Tempest embodies her characters one by one, including widowed Alicia, ketamine-taking Gemma, and Esther, who works night shifts as a carer. We are offered a prolonged discussion of the album’s opening declaration around the meaning of human life: 'Is this what it’s come to?... What am I to make of all this?'
Musically it's rhythmic and electronic, consisting mostly of dark beats, which at times are often reminiscent of The Streets’ Original Pirate Material. It contrasts uptempo moments, with trudging, harsh and often unmelodic tracks. Europe Is Lost is spookily accurate; seemingly a prediction of Brexit, while Tunnel Vision, the record’s final track, is Tempest at her most desperate and powerful. Society is deconstructed and humanity picked apart as our current war-torn and consumerist world is thrust into the listener’s conscience.
This is realism at its finest. A reflection of now, which is – on the whole – unpleasant.
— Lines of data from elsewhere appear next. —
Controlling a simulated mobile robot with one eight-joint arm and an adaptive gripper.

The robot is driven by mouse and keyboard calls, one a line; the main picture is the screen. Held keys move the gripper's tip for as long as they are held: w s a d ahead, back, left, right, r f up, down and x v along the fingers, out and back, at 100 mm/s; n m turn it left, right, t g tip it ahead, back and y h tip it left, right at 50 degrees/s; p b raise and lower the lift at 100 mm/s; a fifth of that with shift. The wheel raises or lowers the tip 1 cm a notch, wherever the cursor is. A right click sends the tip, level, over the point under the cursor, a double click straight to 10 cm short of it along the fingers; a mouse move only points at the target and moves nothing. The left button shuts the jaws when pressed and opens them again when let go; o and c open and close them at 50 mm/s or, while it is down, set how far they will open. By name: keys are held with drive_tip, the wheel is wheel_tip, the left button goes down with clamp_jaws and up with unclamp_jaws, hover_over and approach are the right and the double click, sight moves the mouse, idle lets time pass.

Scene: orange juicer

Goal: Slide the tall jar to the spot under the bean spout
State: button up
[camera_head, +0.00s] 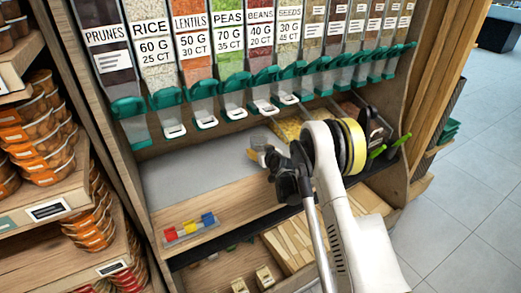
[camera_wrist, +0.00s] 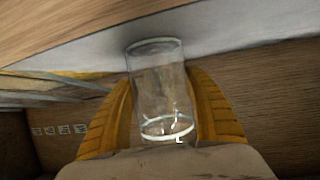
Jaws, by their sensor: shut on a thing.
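A clear glass jar (camera_wrist: 158,62) stands between the yellow fingers of my gripper (camera_wrist: 160,95) in the wrist view; they are shut on its two sides. A white letter L shows near its near end. In the head view the jar (camera_head: 259,141) is small and partly hidden by my gripper (camera_head: 266,156), over the right part of the grey shelf surface (camera_head: 190,173). The beans dispenser (camera_head: 262,60) hangs behind, and its spout (camera_head: 264,106) is above and beyond the jar. I cannot tell whether the jar touches the shelf.
Several other dispensers with green spouts line the back, including peas (camera_head: 230,70) and seeds (camera_head: 289,60). Bins of yellow food (camera_head: 288,130) lie right of the jar. A strip of coloured blocks (camera_head: 190,228) sits on the front wooden ledge. The grey surface at left is clear.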

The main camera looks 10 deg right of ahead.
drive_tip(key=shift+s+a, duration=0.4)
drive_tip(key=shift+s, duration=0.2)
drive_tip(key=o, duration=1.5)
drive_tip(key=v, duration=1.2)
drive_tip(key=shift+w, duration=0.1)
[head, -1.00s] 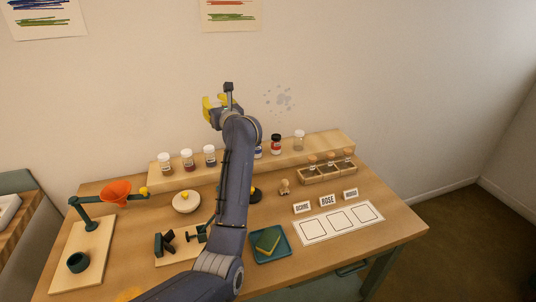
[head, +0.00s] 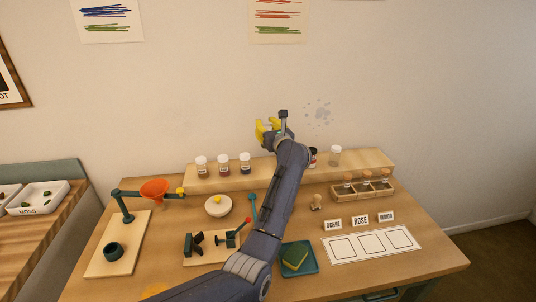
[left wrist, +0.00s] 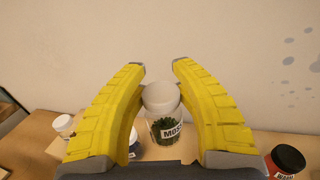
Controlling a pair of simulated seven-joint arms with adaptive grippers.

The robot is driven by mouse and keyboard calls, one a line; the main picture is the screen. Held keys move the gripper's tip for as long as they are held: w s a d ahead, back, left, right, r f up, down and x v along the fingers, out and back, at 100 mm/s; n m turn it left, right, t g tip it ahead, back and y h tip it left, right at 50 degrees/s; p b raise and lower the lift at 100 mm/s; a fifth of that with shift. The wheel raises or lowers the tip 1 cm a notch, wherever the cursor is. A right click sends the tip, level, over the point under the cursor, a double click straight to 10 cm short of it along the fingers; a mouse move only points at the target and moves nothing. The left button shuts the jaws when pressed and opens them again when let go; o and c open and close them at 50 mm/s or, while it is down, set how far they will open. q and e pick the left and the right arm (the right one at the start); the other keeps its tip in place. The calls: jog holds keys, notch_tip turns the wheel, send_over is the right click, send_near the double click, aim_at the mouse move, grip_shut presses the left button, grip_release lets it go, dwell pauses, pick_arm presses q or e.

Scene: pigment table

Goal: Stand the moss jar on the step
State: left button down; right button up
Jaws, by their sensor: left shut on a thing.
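My left gripper (head: 268,128) is high over the back of the table, in front of the wall. In the left wrist view its yellow fingers (left wrist: 160,75) are shut on the moss jar (left wrist: 168,128), a clear jar with a pale lid, dark green contents and a MOSS label. The jar is hard to make out in the head view. The step (head: 295,160) is a long raised wooden block along the table's back. My gripper appears above its middle; I cannot tell the jar's exact height over it. My right gripper is not in view.
Pale-lidded jars (head: 223,164) stand on the step's left part. A dark-lidded jar (left wrist: 285,162) and a clear jar (head: 335,155) stand to the right. My forearm hides part of the step. An orange funnel (head: 154,190) and a wooden rack (head: 362,191) stand in front.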

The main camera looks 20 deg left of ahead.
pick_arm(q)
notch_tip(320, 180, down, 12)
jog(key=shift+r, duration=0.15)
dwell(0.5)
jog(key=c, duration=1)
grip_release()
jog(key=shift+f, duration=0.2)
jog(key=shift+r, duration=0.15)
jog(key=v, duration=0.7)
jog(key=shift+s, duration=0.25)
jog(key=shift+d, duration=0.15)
In some ways, this is Tempest at her most crude, and at times the directness feels lacking in aesthetic appeal. The album is something you’re unlikely to play in the background or listen to with others. It feels designed for the individual: headphones, city streets and night time. At those times, the beats work perfectly as soundtrack to 2016’s fears and division. The abrasiveness can make listening hard at times, forcing us to face up to the elements of unpleasantness, injustice and violence of the world we live in.
Undoubtedly a contender for one of the most important pieces of music released this year, Let Them Eat Chaos dazzles with its linguistically-created, vivid imagery, and ability to evoke overwhelming atmosphere through its sound. The job of the poet is to speak for us, about things we can’t comprehend, in ways we could never imagine. By crossing genres and mediums, Tempest’s work is innovative and original. The story journeys from abstract speculation, to an apocalyptic assessment of humanity, and concludes with a rallying call to revolution.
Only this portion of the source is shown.